- _Task objective_
Output, word for word, every line from the start of the listing down to and including the line that contains "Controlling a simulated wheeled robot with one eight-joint"; include nothing else.

───── Input records ─────

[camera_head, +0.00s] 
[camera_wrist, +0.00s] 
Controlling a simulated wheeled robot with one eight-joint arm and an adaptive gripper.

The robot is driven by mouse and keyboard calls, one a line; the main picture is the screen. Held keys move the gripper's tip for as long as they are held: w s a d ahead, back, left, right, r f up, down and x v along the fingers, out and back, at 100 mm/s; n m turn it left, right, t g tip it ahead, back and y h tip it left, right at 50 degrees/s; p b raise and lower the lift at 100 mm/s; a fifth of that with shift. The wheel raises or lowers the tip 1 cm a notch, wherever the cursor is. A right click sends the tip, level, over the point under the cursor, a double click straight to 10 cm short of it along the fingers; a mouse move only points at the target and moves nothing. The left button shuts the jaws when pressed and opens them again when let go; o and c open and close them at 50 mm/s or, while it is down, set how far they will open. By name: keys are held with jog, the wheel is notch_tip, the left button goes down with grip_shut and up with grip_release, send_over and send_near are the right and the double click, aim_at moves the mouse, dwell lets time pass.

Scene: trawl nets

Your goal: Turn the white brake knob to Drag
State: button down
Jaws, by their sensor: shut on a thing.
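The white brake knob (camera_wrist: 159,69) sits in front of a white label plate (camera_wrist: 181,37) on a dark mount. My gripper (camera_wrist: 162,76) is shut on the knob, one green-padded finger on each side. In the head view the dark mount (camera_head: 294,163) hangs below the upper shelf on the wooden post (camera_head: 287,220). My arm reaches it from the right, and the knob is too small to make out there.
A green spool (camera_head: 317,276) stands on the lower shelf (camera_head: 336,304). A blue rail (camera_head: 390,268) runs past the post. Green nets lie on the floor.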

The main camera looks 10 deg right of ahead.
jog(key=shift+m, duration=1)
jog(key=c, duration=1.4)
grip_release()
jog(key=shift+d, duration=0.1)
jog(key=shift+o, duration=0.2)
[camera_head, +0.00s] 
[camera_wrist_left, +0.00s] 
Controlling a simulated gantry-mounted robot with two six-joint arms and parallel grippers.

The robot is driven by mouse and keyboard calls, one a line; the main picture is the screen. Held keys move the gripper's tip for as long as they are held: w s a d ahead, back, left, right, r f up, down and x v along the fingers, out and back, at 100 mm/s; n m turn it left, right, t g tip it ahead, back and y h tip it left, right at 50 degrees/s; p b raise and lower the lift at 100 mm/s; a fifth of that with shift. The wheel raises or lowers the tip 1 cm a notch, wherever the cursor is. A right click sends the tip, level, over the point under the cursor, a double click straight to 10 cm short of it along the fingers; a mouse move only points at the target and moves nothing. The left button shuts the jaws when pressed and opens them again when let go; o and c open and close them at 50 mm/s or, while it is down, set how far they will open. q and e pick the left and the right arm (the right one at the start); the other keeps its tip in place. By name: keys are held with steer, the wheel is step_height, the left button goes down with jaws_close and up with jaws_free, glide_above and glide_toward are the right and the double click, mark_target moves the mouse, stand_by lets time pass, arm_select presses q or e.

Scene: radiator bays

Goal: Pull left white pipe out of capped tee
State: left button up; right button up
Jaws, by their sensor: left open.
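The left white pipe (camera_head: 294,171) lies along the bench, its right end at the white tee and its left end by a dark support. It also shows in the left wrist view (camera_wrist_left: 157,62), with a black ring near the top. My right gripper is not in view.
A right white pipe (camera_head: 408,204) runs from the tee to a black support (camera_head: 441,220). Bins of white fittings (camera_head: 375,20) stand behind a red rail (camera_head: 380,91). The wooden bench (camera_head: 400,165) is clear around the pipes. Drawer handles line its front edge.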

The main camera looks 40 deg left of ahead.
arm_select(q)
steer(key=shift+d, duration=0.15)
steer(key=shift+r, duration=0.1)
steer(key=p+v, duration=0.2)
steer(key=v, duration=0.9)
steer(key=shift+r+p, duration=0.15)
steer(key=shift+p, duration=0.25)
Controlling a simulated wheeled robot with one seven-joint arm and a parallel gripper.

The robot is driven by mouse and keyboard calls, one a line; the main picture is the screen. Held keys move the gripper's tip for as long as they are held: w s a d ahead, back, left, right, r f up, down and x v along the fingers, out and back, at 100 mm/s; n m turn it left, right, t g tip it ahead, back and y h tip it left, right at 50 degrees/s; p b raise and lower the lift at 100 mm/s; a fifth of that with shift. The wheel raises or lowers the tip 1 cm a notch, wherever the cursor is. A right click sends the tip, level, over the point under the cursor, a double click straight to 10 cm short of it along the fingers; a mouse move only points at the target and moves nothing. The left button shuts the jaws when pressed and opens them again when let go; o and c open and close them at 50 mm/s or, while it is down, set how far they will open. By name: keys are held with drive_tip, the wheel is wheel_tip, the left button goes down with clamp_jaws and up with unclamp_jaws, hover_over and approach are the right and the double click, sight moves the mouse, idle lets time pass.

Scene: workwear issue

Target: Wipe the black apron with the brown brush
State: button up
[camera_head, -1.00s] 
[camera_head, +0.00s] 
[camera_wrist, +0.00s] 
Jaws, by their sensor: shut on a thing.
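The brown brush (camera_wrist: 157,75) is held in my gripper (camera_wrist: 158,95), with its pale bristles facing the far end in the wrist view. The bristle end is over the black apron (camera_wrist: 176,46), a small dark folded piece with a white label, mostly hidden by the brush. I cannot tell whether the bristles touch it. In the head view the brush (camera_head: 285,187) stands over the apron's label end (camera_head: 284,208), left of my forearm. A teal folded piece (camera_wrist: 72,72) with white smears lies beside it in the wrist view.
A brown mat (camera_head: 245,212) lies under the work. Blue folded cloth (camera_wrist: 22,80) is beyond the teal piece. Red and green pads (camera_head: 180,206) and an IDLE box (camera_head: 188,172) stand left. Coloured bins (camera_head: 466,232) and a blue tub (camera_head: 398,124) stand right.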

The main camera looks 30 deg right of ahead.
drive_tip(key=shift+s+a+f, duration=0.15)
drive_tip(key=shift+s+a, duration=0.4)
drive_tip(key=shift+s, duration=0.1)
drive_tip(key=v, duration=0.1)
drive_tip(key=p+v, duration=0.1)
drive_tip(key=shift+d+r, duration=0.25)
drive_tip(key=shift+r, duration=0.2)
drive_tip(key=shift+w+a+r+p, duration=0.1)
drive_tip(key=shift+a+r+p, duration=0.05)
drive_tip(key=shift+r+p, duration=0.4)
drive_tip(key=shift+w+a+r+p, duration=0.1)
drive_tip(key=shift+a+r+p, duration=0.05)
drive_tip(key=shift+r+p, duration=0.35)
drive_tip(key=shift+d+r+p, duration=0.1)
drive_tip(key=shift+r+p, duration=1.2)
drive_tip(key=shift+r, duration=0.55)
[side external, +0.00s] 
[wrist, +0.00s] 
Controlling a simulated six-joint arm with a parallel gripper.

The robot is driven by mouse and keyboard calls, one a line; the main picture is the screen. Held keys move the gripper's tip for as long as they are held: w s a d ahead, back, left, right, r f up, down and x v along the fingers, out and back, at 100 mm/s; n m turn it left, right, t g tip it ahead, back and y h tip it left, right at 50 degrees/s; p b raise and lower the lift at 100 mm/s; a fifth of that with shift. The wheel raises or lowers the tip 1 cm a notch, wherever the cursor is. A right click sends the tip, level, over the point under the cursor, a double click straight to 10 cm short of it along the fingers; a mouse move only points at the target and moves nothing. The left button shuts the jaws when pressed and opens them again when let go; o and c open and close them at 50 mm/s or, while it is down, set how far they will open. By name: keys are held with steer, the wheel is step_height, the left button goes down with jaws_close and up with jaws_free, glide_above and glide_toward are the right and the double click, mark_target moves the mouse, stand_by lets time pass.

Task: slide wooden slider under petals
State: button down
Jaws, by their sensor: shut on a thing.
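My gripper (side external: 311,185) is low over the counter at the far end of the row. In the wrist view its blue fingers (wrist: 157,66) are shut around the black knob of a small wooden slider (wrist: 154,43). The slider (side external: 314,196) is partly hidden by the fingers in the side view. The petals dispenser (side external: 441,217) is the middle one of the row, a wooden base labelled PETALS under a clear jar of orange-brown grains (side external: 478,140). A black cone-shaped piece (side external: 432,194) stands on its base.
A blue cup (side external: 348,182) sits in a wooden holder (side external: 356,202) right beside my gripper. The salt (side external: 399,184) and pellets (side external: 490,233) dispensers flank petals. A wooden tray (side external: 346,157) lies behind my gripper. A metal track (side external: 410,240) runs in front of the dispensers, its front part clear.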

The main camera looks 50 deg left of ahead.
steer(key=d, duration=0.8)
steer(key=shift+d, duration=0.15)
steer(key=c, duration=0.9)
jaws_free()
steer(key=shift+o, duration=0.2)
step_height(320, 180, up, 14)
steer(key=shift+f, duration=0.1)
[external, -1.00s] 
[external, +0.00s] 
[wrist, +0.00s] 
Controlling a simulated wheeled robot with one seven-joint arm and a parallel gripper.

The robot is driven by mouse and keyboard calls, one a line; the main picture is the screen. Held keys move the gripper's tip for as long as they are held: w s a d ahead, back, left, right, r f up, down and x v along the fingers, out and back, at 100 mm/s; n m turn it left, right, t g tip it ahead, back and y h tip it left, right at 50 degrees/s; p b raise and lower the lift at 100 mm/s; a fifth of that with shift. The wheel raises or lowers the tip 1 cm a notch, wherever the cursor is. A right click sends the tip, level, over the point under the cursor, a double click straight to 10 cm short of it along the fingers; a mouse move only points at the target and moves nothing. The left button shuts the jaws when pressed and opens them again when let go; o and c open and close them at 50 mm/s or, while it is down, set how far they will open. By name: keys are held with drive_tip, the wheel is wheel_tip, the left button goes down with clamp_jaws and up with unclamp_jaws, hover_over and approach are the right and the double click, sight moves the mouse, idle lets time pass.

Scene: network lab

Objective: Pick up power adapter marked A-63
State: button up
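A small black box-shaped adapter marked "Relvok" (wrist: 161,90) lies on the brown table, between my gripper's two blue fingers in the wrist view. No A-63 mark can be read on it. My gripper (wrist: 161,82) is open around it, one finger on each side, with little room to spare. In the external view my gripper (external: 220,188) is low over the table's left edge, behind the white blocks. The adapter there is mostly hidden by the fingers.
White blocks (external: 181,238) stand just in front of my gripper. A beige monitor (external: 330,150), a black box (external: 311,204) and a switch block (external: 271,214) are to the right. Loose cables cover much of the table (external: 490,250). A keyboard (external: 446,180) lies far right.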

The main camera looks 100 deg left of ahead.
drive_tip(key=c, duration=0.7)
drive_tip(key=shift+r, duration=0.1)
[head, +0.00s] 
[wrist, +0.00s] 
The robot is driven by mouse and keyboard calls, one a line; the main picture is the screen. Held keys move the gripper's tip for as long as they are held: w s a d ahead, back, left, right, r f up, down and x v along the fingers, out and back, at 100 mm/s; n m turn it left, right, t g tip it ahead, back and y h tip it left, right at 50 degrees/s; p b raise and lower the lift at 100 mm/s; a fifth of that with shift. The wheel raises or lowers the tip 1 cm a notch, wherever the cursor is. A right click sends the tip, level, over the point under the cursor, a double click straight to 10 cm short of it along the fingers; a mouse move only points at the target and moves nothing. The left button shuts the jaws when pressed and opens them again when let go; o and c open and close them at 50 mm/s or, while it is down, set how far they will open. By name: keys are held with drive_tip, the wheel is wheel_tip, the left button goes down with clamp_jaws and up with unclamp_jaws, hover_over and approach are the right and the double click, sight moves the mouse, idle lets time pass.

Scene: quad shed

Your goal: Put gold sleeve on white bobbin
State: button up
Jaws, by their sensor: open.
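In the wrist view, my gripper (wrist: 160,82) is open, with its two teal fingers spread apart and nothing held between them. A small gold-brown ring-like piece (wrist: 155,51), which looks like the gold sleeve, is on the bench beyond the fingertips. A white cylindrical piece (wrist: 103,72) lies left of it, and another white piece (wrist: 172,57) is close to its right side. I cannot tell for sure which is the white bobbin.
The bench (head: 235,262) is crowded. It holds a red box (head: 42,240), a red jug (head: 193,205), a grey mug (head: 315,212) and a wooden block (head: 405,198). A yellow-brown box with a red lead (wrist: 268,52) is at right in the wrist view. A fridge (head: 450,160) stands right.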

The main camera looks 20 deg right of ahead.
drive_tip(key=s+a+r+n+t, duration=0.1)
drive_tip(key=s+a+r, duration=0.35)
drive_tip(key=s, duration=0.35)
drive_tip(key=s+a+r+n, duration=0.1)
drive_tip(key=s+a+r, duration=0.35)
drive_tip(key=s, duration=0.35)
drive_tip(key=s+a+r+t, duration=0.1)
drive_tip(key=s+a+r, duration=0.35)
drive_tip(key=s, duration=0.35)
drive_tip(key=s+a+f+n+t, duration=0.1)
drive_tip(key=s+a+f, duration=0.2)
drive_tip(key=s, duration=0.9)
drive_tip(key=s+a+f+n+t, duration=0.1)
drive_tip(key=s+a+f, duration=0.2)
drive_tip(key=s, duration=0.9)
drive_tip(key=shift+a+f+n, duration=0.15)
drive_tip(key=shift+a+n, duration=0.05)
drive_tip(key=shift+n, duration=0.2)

─────

- _Result_
[camera_head, +0.00s] 
[camera_wrist, +0.00s] 
Controlling a simulated wheeled robot with one eight-joint arm and an adaptive gripper.

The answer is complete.